• Recorded information:

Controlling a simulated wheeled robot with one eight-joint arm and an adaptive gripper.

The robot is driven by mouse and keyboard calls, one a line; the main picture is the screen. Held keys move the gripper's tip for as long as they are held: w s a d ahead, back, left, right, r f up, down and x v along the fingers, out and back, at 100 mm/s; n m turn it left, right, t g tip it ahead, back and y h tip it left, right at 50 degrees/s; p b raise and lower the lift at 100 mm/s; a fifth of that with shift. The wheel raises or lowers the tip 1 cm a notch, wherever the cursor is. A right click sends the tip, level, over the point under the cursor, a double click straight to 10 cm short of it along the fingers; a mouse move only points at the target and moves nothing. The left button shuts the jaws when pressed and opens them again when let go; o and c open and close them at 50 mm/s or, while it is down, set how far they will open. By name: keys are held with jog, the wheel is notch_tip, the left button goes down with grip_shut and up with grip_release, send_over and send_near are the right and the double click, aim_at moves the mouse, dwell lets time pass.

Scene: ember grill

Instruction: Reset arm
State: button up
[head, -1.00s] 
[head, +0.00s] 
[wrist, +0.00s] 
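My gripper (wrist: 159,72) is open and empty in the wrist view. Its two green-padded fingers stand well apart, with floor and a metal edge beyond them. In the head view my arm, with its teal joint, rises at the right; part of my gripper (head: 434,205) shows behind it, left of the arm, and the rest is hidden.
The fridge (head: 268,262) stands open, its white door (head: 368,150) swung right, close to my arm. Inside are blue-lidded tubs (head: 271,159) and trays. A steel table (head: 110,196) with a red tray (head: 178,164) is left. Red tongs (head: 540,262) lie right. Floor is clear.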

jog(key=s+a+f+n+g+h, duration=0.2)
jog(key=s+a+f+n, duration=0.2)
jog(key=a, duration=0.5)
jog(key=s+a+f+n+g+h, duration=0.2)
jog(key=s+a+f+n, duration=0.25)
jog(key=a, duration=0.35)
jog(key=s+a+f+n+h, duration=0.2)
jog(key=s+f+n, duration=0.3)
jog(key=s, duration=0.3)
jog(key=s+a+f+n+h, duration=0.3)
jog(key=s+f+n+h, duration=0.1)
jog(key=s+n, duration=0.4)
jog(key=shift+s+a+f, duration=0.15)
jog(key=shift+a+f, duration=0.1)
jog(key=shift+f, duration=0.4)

• Stated goal: Reproduce the lines exactly, taking as the first line the one with "Scene: ember grill" and as the last line the one with "[head, +0.00s]", and include nothing else.

• Complete response:
Scene: ember grill

Instruction: Reset arm
State: button up
[head, -1.00s] 
[head, +0.00s] 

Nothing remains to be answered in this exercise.